The bankruptcy court realized that the trustee, in effect, sought substantive consolidation of the assets of the bankrupt roofing business and the non-bankrupt real estate company. The court acknowledged that substantive consolidation of affiliated bankrupt debtors was widely accepted, but uncommon among bankrupt debtors and their non-bankrupt affiliates. However, the court saw a trend toward greater judicial acceptance of substantive consolidation between debtors and their non-debtor affiliates, as bankruptcy judges gain better understanding of interrelated corporate structures.

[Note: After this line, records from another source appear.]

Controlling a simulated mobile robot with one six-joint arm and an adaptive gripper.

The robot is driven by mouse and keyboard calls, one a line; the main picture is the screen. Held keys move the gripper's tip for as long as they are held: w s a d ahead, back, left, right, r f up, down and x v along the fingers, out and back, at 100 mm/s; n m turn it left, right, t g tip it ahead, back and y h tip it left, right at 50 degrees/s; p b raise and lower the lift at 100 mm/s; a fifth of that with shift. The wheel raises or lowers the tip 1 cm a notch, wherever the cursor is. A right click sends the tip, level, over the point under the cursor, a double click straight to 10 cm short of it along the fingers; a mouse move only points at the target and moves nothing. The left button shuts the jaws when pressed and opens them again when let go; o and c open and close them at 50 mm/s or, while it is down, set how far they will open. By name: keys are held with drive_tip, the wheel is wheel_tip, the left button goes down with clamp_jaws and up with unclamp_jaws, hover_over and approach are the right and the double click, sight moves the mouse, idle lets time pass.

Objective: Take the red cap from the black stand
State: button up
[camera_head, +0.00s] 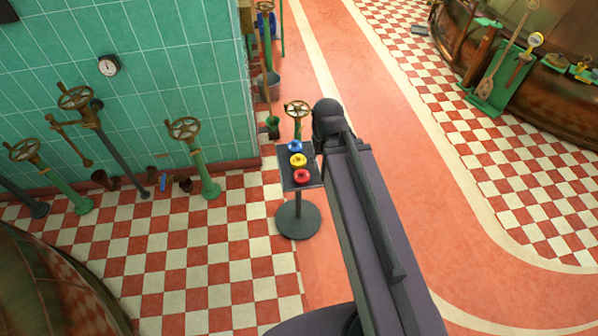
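The black stand (287,181) has a small tilted-looking dark top on a thin post with a round base, on the floor near the middle of the view. The red cap (301,177) sits on the near end of its top. A yellow cap (298,160) is just behind it and a blue cap (295,146) is at the far end. My dark arm rises from the bottom and passes close to the right of the stand. My gripper cannot be made out in this view.
A green tiled wall (165,60) stands at the left, with valve handwheels (184,129) and pipes before it. A valve wheel (298,109) is just behind the stand. Copper kettles (45,285) fill the lower left and upper right. The red path (450,220) at right is clear.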

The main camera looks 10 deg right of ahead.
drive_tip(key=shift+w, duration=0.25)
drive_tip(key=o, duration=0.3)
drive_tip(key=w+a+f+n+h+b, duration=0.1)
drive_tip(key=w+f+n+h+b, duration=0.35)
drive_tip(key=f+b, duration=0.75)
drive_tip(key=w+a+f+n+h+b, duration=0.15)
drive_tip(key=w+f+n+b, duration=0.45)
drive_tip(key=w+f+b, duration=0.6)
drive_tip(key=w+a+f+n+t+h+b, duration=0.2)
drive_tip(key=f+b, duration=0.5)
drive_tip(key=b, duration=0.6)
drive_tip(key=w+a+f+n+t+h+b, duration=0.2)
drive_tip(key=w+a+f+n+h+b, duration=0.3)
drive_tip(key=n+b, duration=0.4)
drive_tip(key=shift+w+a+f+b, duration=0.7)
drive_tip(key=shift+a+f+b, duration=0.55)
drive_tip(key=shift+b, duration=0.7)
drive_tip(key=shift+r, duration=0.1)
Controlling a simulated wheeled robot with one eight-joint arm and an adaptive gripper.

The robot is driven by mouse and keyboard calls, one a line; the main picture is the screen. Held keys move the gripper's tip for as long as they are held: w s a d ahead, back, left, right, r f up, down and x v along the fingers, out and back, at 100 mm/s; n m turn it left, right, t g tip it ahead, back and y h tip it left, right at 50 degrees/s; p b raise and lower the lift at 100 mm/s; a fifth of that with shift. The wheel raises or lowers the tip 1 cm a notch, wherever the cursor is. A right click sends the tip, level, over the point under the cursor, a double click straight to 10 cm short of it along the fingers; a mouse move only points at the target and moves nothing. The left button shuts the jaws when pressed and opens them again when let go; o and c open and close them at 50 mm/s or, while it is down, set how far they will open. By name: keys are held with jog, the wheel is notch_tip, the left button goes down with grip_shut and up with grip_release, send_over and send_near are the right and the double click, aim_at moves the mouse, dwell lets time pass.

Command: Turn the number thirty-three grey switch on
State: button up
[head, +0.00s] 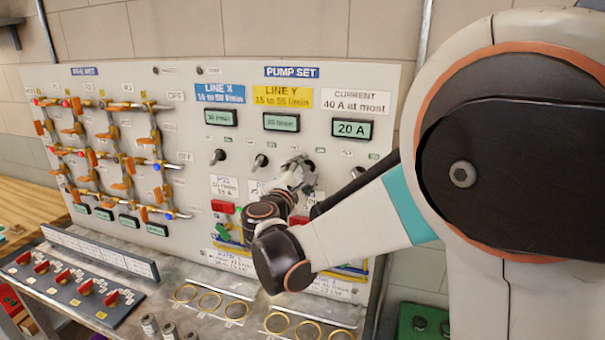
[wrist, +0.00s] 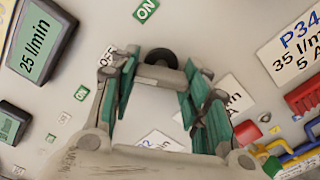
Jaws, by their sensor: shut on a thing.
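A row of small grey switches with dark knobs runs across the pump set panel (head: 400,115). Two of them show left of my gripper, one (head: 217,157) below the LINE X display and one (head: 260,160) further right. My gripper (head: 297,180) is at the switch right of these, covering most of it. In the wrist view the green-padded fingers of my gripper (wrist: 160,85) are shut on this grey switch (wrist: 161,58). An OFF label (wrist: 107,57) lies by the left finger and an ON label (wrist: 146,10) lies above. Its number is hidden; a P34 card (wrist: 295,45) is to the right.
Red handles (wrist: 305,95) with yellow and blue pipes lie close to the right finger. Orange-handled pipework (head: 110,150) fills the panel's left part. A bench with red switches (head: 60,275) and brass rings (head: 210,300) stands below the panel.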

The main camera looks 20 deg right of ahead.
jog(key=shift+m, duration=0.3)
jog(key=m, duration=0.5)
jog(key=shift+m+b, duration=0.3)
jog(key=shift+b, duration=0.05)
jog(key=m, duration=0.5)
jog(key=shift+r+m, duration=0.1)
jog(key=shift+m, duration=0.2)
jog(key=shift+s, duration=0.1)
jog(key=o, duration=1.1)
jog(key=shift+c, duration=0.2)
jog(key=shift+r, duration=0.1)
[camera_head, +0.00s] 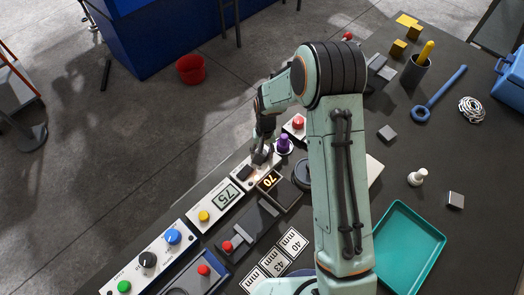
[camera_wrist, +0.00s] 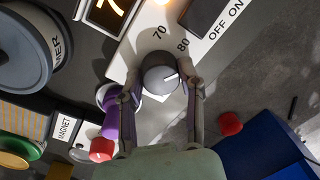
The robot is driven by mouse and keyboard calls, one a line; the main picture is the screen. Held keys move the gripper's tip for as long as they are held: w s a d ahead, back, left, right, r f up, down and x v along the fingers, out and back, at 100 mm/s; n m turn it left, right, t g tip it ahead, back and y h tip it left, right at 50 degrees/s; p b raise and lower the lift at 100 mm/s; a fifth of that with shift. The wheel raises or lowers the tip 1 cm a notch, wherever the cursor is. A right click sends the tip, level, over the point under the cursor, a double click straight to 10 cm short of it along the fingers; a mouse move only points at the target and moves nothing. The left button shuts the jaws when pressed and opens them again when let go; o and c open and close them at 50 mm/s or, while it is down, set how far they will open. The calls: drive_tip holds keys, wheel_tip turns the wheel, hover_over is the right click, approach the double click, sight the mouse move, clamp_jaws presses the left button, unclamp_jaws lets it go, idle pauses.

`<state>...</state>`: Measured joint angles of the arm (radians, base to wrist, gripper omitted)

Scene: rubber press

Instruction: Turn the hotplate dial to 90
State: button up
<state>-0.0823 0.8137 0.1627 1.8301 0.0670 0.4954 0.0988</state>
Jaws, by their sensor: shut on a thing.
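The hotplate (camera_head: 243,184) is a long white unit at the table's far left edge, with an orange lit display (camera_head: 270,181) that reads 70. In the wrist view the dial (camera_wrist: 156,70) is a round grey knob with a white pointer line. My gripper (camera_wrist: 162,84) is shut on the dial, one finger at each side. The pointer aims right, toward the right finger, past the printed 80. The labels 70 and 80 show; no 90 label shows, and the right finger covers part of the panel. In the head view my gripper (camera_head: 259,160) reaches down over the panel and hides the dial.
A purple piece on a white base (camera_head: 284,145) stands close beside my gripper, with a red button (camera_head: 298,123) behind. A dark switch (camera_wrist: 207,17) marked OFF and ON is on the panel. A dark round object (camera_head: 301,174) stands near the display. Floor lies beyond the edge.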

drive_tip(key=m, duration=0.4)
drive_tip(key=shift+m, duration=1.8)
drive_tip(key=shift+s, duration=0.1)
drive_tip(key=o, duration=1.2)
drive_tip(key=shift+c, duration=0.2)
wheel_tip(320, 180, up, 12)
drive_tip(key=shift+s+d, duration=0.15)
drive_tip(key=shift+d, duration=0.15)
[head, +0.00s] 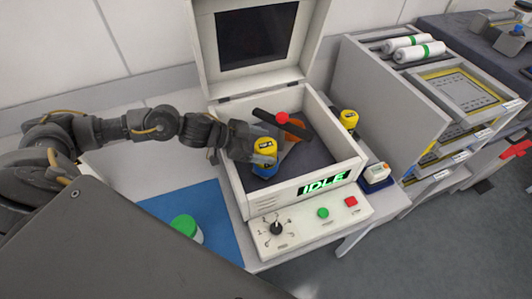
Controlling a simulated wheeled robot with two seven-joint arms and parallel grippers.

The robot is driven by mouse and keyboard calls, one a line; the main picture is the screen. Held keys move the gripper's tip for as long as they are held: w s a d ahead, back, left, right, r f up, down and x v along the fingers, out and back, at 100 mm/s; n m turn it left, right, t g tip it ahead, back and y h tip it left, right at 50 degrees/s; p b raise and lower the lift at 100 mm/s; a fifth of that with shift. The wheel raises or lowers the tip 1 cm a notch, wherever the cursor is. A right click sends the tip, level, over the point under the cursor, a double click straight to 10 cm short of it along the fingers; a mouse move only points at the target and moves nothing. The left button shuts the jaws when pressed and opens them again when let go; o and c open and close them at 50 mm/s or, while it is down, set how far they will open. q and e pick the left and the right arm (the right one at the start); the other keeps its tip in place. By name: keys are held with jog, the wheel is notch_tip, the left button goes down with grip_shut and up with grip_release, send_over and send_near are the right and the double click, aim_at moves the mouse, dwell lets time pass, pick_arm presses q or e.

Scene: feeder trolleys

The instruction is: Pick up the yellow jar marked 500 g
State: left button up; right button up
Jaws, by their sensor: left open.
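A yellow-topped jar (264,146) with a dark label stands inside the open box of the machine, near its left wall. Something blue shows just below it. A second yellow jar (349,118) with a dark label stands outside the box, by its right rear side. Both labels are too small to read. My left gripper (262,156) reaches over the left wall of the box, with its open fingers at the first jar. I cannot tell whether they touch it. My right gripper is not in view.
The machine (310,187) has its lid (257,40) raised and its display reads IDLE. A black bar with a red knob (282,118) and an orange item (296,131) are in the box. A shelf unit (390,95) stands right.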

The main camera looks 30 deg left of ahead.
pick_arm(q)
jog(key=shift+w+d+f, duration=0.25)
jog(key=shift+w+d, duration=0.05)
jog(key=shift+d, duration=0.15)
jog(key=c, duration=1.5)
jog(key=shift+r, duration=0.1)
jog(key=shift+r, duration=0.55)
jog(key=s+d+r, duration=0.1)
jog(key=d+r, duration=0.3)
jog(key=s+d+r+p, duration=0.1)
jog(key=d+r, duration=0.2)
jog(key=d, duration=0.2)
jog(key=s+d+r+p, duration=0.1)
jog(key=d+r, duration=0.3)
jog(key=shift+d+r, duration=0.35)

The court cited the analysis of the District of Columbia bankruptcy court, holding that substantive consolidation requires that: there be substantial identity between entities to be consolidated; consolidation be necessary to avoid harm or realize benefits; and the benefits of consolidation outweigh the harms. The court found sufficient evidence to consolidate the assets of the real estate company and the bankrupt roofing business, despite the late Mr. Cameron’s superficial efforts to separate the two entities. The court ruled in the trustee’s favor, and the real estate company’s property was combined with the roofing business’s meager assets for distribution to the roofing business’s creditors.
Bankruptcy attorney Jesse Redlener, who successfully represented the trustee, notes that “the real estate company and the debtor maintained the window-dressing of separate entities, bank accounts, employees and corporate purpose; however, the judge recognized that behind the curtain, the business operations of these entities were one and the same.” Considering the bankruptcy court’s willingness to accommodate the bankruptcy trustee in this situation, more cases of substantive consolidation can be expected in future bankruptcies.